Monday, September 19th, 2011

"Gosh, I just LOVE Lebensraum!"

Art dealer and Jewish scholar Irvin Ungar will deliver the annual Fox-Adler Lecture this Thursday at 5:15pm in Gannett. The lecture will focus on the life and work of artist Arthur Szyk, a Polish-born Jew famous for his World War II caricatures and charming illustrations.

Also, some of Szyk’s work is on display in the foyer of the library. If you’re heading there anyway, I highly encourage you to take five minutes and peruse the exhibit. It’s awesome.

Thursday, September 19th 5:15pm @ Gannett

Entangled Images Lecture

Monday, October 18th, 2010

Tonight Dr.

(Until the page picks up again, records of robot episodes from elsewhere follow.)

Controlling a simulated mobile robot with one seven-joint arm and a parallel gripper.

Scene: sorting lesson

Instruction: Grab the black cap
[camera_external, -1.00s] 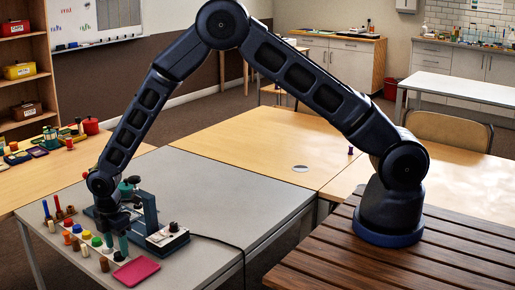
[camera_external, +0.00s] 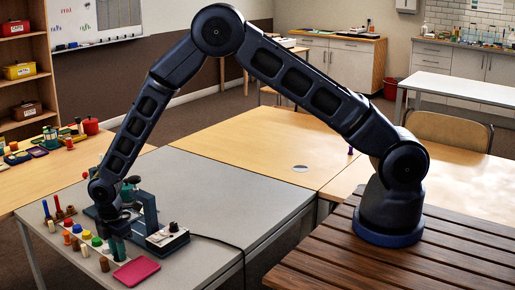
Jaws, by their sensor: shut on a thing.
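A dark teal stand (camera_external: 149,213) and a white box with a black knob (camera_external: 167,239) are close on the right. A pink tray (camera_external: 136,271) lies just in front. The grey table's right part (camera_external: 255,205) is clear apart from a black cable.

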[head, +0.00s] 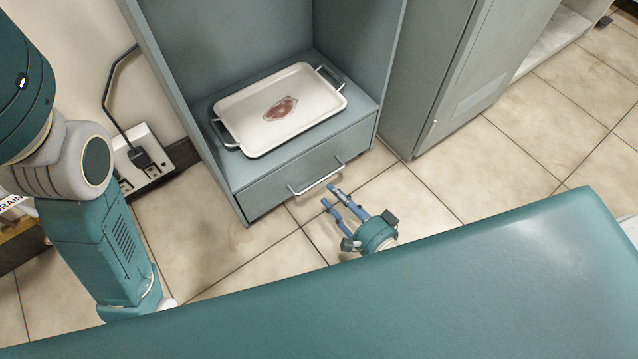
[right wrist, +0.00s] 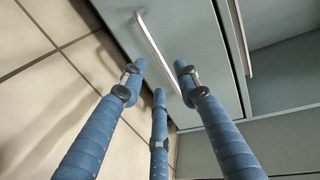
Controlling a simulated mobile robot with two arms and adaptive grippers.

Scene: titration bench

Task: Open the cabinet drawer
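The grey-green cabinet drawer (head: 308,165) is at the bottom of an open cabinet and looks shut, its front flush with the cabinet. Its pale bar handle (head: 316,180) runs across the front; the handle also shows in the right wrist view (right wrist: 157,48). My right gripper (head: 333,196) is just in front of the handle, with its blue fingers pointing at it. In the right wrist view its fingers (right wrist: 158,72) are spread and empty, with the handle beyond their tips; I cannot see contact. My left arm shows at the left, but its gripper is out of view.
A white tray (head: 318,108) with a brownish mark stands on the shelf above the drawer. A tall closed cabinet (head: 425,75) stands to the right. A power outlet (head: 146,158) is on the left wall.

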Christraud Geary, the Teel Senior Curator of African and Oceanic Art and the Museum of Fine Arts in Boston, will give a lecture entitled “Entangled Images: Picture Postcards from West and Central Africa” in Davis Auditorium at 5:30pm.

During the golden age of postcard production, c. 1898 to c. 1920, it is estimated that 200 to 300 billion postcards were being printed for circulation worldwide. In Africa, their production during this period paralleled the consolidation of colonies and implementation of administrative structures by European powers. African photographers soon engaged in this lucrative endeavor. This lecture examines the life histories of several important image makers/postcard producers, aspects of their business, and their ability to cater to foreign clienteles through the appropriation of photographic conventions current among their European peers. <skidmore.edu>

The lecture is sponsored by the Art History Dept. (fbook)

Lecture: Aqua-ecology and Ideology

Tuesday, October 12th, 2010

Dr. Barbara Mundy, author and professor of Latin American Art History at Fordham, will be on campus Tuesday evening lecturing about “Aqua-ecology and Ideology in Aztec and Colonial Mexico City!”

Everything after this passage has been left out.